In the 1920s, Art Young drew cartoons for a wide range of newspapers and magazines, including Life magazine, Metropolitan Magazine in Washington DC, and The Nation where he served as the official cartoon correspondent for the 1924 presidential election. What makes Art Young unique in the history of American cartooning, is that he maintained his mass audience and elite social contacts all while drawing radical images for the Daily Worker, the New Masses and Red Cartoons, the CPUSA's annual collection of its best cartoons.

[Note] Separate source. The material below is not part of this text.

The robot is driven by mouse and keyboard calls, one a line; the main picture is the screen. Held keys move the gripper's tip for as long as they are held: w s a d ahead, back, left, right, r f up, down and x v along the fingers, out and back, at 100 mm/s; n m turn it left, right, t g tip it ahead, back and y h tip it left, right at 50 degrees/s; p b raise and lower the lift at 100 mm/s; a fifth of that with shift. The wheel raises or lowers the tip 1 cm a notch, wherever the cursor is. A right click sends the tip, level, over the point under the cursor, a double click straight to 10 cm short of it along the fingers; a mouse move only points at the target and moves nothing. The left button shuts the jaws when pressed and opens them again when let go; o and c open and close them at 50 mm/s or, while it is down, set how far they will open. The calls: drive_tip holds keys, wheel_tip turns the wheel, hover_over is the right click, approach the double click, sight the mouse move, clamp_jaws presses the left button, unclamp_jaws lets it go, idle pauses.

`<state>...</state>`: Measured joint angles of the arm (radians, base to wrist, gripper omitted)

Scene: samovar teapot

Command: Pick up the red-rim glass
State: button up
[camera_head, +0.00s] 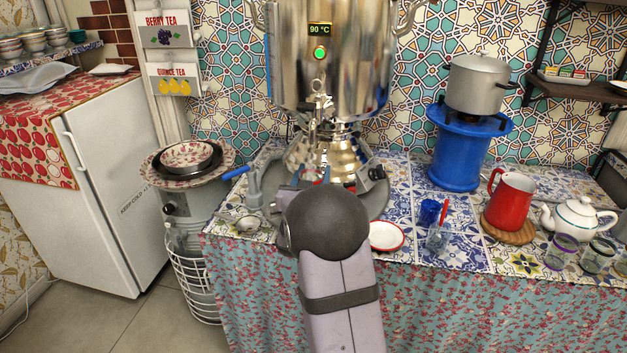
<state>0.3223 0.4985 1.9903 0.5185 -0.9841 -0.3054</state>
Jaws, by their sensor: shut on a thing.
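A red rim (312,174), which looks like that of the red-rim glass, shows just beyond the dark rounded part of my arm, under the samovar's tap. My gripper (314,183) is there too, mostly hidden behind my own arm, and is shut on the glass. The glass's body and the contact of the fingers are hidden. I cannot tell whether the glass touches the tray below. The big steel samovar (328,60) stands right behind, its display reading 90 °C.
A blue stove (457,150) carries a pot (476,85). Several glasses stand at the right front edge.

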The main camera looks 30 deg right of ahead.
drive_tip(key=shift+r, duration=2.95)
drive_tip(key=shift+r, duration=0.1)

"I was much more interested always in drawing cartoons which would strike at a vulnerable point in the armor of the common enemy," wrote Young, "than in battling over the fine points of tactics."
Nevertheless, Art remained a loyal Socialist, and he worked for the party whenever possible.
“I shot a cartoon into the air;
It fell – I know not where,
But after all there’s no regret,
The idea may be going yet.”
- Art Young
In the 1920s Art had moved to Bethel, CT. There he built a home, a studio to work in, and began selling off his original cartoons in annual shows.
In 1936 Art published his third and final journey through hell, Art Young's Inferno: A Journey Through Hell Six Hundred Years After Dante (New York: Delphic Studios, 1934).
In his later years, Young published two autobiographical works and one collection:
On My Way: Being the Book of Art Young in Text and Pictures (New York: Horace Liveright, 1928).
The Best of Art Young. Introduction by Heywood Broun (New York: Vanguard Press, 1936).
Art Young His Life and Times, edited by John Nicholas Beffel (New York: Seridan House, 1939).
When Art Young died in 1943 more than 500 members of New York's art, publishing and radical community came together to celebrate his life and work.